All dependes on how you are using it. The volatile keyword in Java is used as an indicator to Java compiler and Thread that do not cache value of this variable and always read it from main memory. So if you want to share any variable in which read and write operation is atomic by implementation eg read and write in an int or a boolean variable then you can declare them as volatile variable.

From Java 5 along with major changes like Autoboxing, Enum, Generics and Variable arguments , Java introduces some change in Java Memory Model (JMM), Which guarantees visibility of changes made from one thread to another also as "happens-before" which solves the problem of memory writes that happen in one thread can "leak through" and be seen by another thread.

The Java volatile keyword cannot be used with method or class and it can only be used with a variable. Java volatile keyword also guarantees visibility and ordering, after Java 5 write to any volatile variable happens before any read into the volatile variable. By the way use of volatile keyword also prevents compiler or JVM from the reordering of code or moving away them from synchronization barrier.

Important points on Volatile keyword in Java

1. The volatile keyword in Java is only application to a variable and using volatile keyword with class and method is illegal.

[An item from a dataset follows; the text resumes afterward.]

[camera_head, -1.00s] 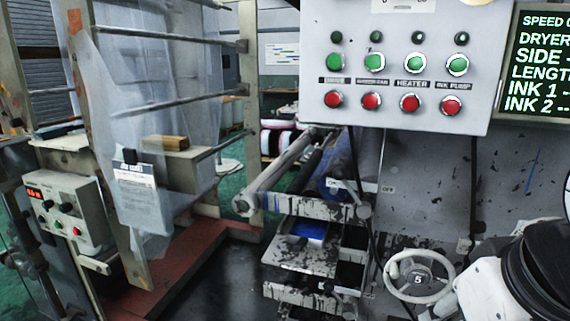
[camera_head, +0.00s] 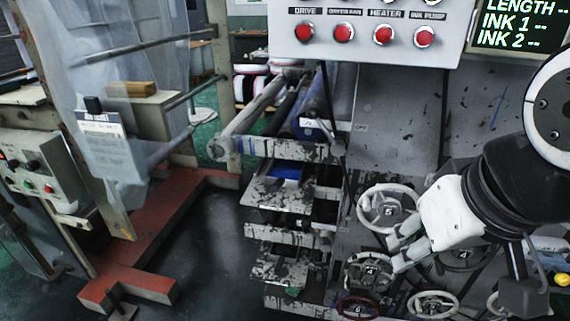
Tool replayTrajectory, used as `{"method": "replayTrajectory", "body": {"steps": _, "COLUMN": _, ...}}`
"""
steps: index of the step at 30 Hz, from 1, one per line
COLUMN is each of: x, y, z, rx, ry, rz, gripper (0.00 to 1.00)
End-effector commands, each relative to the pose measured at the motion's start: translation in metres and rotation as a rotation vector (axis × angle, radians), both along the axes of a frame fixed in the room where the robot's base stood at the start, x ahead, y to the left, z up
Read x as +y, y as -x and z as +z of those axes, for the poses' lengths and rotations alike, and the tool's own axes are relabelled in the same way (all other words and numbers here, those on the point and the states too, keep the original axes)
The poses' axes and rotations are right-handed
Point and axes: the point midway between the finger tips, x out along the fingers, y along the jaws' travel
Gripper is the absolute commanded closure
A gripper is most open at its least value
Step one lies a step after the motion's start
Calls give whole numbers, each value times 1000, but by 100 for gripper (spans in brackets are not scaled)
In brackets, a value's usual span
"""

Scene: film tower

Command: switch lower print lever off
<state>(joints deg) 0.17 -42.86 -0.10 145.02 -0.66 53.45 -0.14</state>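A thin dark lever (camera_head: 331,105) hangs on the grey press frame, just right of the rollers. My gripper (camera_head: 393,254) is at the right, below and right of the lever, in front of the handwheels. Its two pale fingers are apart, pointing left, with nothing visible between them.
Several handwheels, including a white one marked 5 (camera_head: 372,222), crowd around my gripper. A button panel (camera_head: 345,47) overhangs above. Stacked ink-stained trays (camera_head: 278,197) stand left of the wheels. A red floor frame (camera_head: 165,220) lies farther left, with dark floor between.

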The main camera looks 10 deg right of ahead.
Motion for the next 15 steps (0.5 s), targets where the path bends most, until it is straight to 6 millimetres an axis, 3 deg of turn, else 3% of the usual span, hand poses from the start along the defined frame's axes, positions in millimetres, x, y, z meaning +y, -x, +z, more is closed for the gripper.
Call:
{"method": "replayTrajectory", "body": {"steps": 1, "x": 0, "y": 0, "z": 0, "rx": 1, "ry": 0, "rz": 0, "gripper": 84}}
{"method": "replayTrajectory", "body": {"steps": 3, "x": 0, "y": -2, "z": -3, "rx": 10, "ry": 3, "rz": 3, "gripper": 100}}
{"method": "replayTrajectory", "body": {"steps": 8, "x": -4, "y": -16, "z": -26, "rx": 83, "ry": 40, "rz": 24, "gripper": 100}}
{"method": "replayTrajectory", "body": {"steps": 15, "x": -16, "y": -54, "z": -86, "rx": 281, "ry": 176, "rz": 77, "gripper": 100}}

2. volatile keyword in Java guarantees that value of the volatile variable will always be read from main memory and not from Thread's local cache.

3. In Java reads and writes are atomic for all variables declared using Java volatile keyword (including long and double variables).

4. Using the volatile keyword in Java on variables reduces the risk of memory consistency errors because any write to a volatile variable in Java establishes a happens-before relationship with subsequent reads of that same variable.